• [DATA EXTRACT]:
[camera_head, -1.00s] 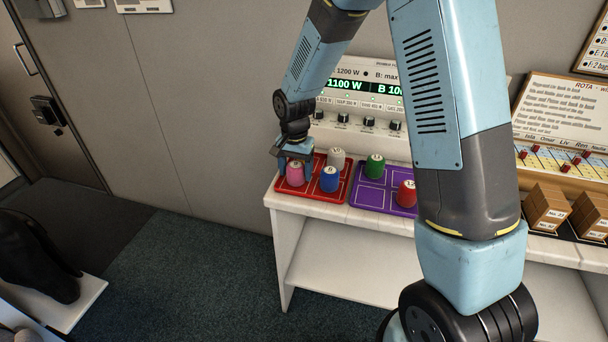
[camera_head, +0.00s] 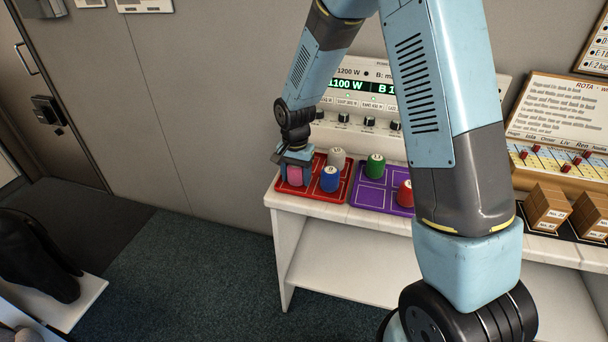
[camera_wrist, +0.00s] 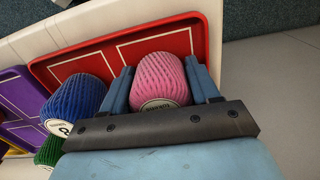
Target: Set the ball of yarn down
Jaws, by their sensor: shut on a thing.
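The pink ball of yarn (camera_head: 295,177) is at the left of the red tray (camera_head: 312,195) on the white bench. My gripper (camera_head: 295,172) is over it from above. In the wrist view the pink ball (camera_wrist: 160,78) sits between the two blue fingers of my gripper (camera_wrist: 162,88), which are shut on it. Behind it lies a compartment of the red tray (camera_wrist: 155,45). The ball looks at or very near the tray floor; its underside is hidden, so I cannot tell whether it touches.
A blue ball (camera_head: 329,179) and a whitish one (camera_head: 337,157) stand in the red tray. The purple tray (camera_head: 367,201) to the right holds a green ball (camera_head: 375,165) and a red one (camera_head: 405,193). A panel with knobs (camera_head: 370,122) stands behind.

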• [TASK]: Repeat, word for word, the lines of the material above from the one holding "[camera_head, +0.00s]" through the one holding "Target: Set the ball of yarn down". Leave out pictures.

• [OUTPUT FOR THIS EXERCISE]:
[camera_head, +0.00s] 
[camera_wrist, +0.00s] 
Target: Set the ball of yarn down

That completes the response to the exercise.